Clegg makes “impressive” debut at despatch box as DPM, sets out radical political reform plans

by Stephen Tall on June 7, 2010

Nick Clegg debuted in front of the House of Commons today in his new role (yes, it is still new: it’s only a month since the election) as deputy prime minister. And he used the occasion to set out how the new coalition government will make good the political reforms radical political reform plans that languished neglected during Labour’s 13 years in government. The government’s plans include:

    * A referendum on the Alternative Vote
    * The right to recall MPs who break the rules
    * Fewer, more equal-sized constituencies
    * Making the House of Lords wholly or largely elected
    * Fixed five-year parliaments
    * Devolving greater powers to the Scottish Parliament by implementing the recommendations of the Calman Commission
    * A referendum on devolving more powers to the Welsh Assembly

Nick Clegg’s website excerpts parts of his speech, reproduced below. But if that’s not enough for you then you can read the full debate exchange courtesy of Hansard here.

Political website ePolitix.com is full of praise for Nick’s performance – while noting, fairly enough, that these honeymoon months will be the easy ones for the Lib Dems and the rest of the government:

Plans for a referendum on electoral reform, legislation to create an elected Upper House, and the government’s controversial plans to secure fixed term Parliaments, all met with howls of Labour anguish and an early call for the deputy prime minister to “get off his high horse”. Clegg, whose debut performance appeared to be nerve-free, gave as good as he got. … when pressed on the need for urgency over plans to cut the number of MPs, Clegg repeated what we can expect to be a frequently used come-back: “You had 13 years. We’ve only had three weeks.”

It’s an argument that stacks up well for now, and the glum expressions on the Labour benches – led by an out of sorts Jack Straw, whose mammoth speech soon lost all sides of the House – suggest that it’s one that isn’t easy to answer. … He’ll have enjoyed this, and, given the negative reception which welcomed him, Clegg might think that there’ll be easy days to come.

However, at the start of this coalition government’s life, and with the open goal hit of New Labour’s latter years of constitutional foot-dragging, Clegg is having it easy. New Politics has Clegg bounding for now, but he will know that without visible progress it – and he – will soon begin to look as tired as the old lot.

Here’s the excerpts of the first speech by a Lib Dem deputy prime minister:

We all share a single ambition: to restore people’s faith in their politics and their politicians. This government’s plans will do just that. Because our programme turns a page: On governments that hoard power. On parliaments that look inwards rather than outwards. On widespread disengagement amongst people who feel locked out of the decisions that affect their everyday lives. So this is a moment when we have a real opportunity to change our politics for good…

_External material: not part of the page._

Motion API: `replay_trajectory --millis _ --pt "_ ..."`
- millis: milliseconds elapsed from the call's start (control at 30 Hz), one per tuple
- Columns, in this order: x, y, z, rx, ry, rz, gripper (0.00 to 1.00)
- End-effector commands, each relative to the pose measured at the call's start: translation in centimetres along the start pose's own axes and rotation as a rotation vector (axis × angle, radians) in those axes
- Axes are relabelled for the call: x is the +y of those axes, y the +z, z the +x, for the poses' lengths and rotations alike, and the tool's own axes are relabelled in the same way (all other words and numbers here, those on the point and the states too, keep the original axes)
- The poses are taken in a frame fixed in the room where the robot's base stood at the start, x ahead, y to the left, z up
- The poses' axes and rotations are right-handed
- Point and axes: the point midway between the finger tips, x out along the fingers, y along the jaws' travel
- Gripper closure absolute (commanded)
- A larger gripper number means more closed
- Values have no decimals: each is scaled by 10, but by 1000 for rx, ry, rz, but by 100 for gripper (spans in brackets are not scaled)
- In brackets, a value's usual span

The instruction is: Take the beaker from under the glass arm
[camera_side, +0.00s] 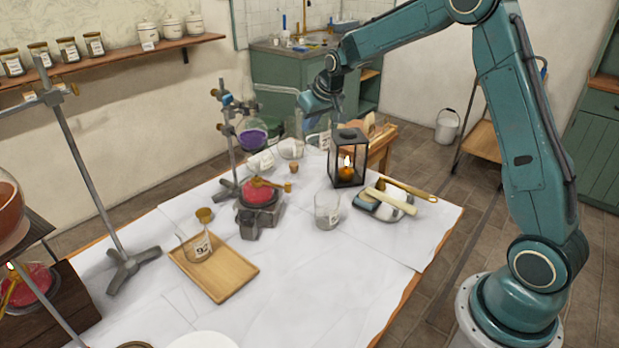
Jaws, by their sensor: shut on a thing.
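My gripper (318,111) is beyond the far edge of the white-covered table, high behind the black lantern. It is shut on a clear glass beaker with a pale label (324,140), which shows faintly below it; the fingertips are small and hard to make out. A round flask with purple liquid (252,136) hangs in a clamp stand to the left of my gripper. Another clear beaker (327,211) stands upright on the table in front of the lantern. A labelled beaker (196,246) stands on the wooden tray (232,283).
The black lantern (347,163) with a lit candle stands below right of my gripper. Metal stands rise at left. The table's front middle (300,290) is clear.

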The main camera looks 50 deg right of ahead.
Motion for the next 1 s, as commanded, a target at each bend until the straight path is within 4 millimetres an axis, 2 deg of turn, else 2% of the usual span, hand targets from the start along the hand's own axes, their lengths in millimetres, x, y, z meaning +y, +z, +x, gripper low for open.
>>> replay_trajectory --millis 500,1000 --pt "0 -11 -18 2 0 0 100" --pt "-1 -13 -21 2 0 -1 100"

…This government is determined that no government should be able to play politics with the dates of a General Election. Parliamentary terms should be fixed for five years. So we need a new right for parliament to request a dissolution, taking away the Prime Minister’s traditional right to call an election when he or she wishes…

…We plan to strengthen the Scottish Parliament and the Welsh Assembly too, implementing recommendations from the Calman Commission’s Final Report.

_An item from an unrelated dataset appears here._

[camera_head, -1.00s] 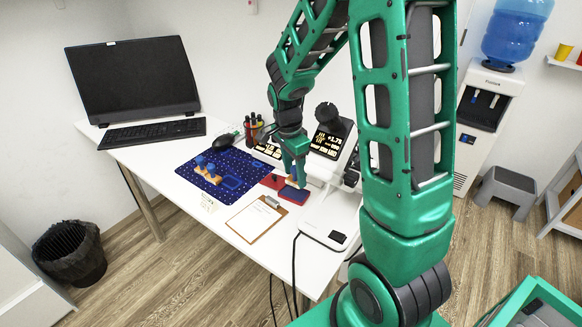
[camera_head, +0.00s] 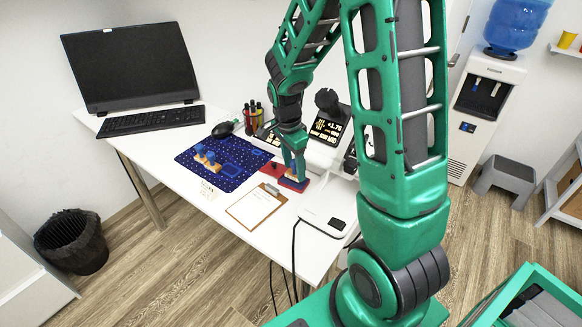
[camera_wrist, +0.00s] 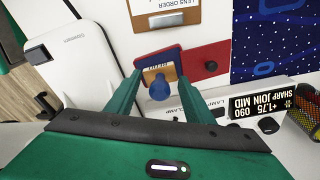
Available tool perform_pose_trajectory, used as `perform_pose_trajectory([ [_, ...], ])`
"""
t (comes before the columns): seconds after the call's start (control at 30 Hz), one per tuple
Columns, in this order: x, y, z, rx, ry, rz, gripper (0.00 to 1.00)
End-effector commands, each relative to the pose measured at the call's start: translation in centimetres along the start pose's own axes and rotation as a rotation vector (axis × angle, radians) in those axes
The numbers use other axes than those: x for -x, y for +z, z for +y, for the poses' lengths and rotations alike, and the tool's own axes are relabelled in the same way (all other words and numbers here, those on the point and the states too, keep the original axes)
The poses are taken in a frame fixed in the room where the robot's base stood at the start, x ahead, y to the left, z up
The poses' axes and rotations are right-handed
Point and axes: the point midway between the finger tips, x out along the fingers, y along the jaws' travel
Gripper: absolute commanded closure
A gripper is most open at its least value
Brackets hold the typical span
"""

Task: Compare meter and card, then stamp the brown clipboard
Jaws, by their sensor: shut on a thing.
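My gripper (camera_head: 296,172) is shut on a stamp with a round blue knob (camera_wrist: 158,90), one teal finger on each side of it. The stamp is at the blue ink pad (camera_head: 292,185) with a red rim; I cannot tell whether it touches the pad. The brown clipboard (camera_head: 235,213) lies flat in front of the pad, its paper facing up. In the wrist view the clipboard (camera_wrist: 188,17) shows the heading "LENS ORDER"; the rest is cut off. The meter's dark display (camera_head: 328,127) shows +1.75. A black plate (camera_wrist: 262,105) in the wrist view reads +1.75, 090, SHARP JOIN MID, upside down.
A red lid (camera_wrist: 203,60) lies beside the pad. A white device (camera_head: 325,222) sits right of the clipboard. A keyboard (camera_head: 150,120), mouse and pen holder are farther back.

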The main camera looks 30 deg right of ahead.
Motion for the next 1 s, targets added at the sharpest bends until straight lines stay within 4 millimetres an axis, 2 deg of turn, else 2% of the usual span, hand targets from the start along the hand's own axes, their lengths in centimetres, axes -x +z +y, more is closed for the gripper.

And, equally, Wales will get a referendum on further devolution. A decision that will be taken by the Welsh people…

…It’s time to finish what was started three years ago in the cross party talks on party funding. Every party has had its own problems, but we all now have an opportunity to draw a line under them. So we’ll seize that opportunity – we will pursue a detailed agreement on limiting donations and reforming party funding in order to remove big money from politics for good…

…We will bring forward legislation to ensure that, where it has been proven that an MP has been engaged in serious wrongdoing…Their constituents will have the right to organise a petition to force a by-election. When people have been let down by their MP in that way, they must not be made to wait until the next election to cast their judgement…

…The power of recall is just one of a range of reforms intended to shift power directly to the British people. We also want people to be able to initiate debates here in the Commons through public petitions. We want a new public reading stage for bills. We want people to be able to instigate local referenda on issues that matter to their neighbourhoods. And, we want people to decide directly if they want to change the system by which they elect their MPs, which is why there will be a referendum on AV, and I will be announcing the date of that referendum in due course…

…It should be up to the British people to elect their second chamber. To that end, I want to announce the following: One: I have now set up a committee, which I will chair, to take forward this reform, composed of members from all three major political parties, as well as from both Houses. Two: it will be explicitly charged with producing a draft bill by no later than the end of this year. The first time legislation for an elected second chamber will have ever been published… I will not hide my impatience for reforms that are more than a hundred years overdue.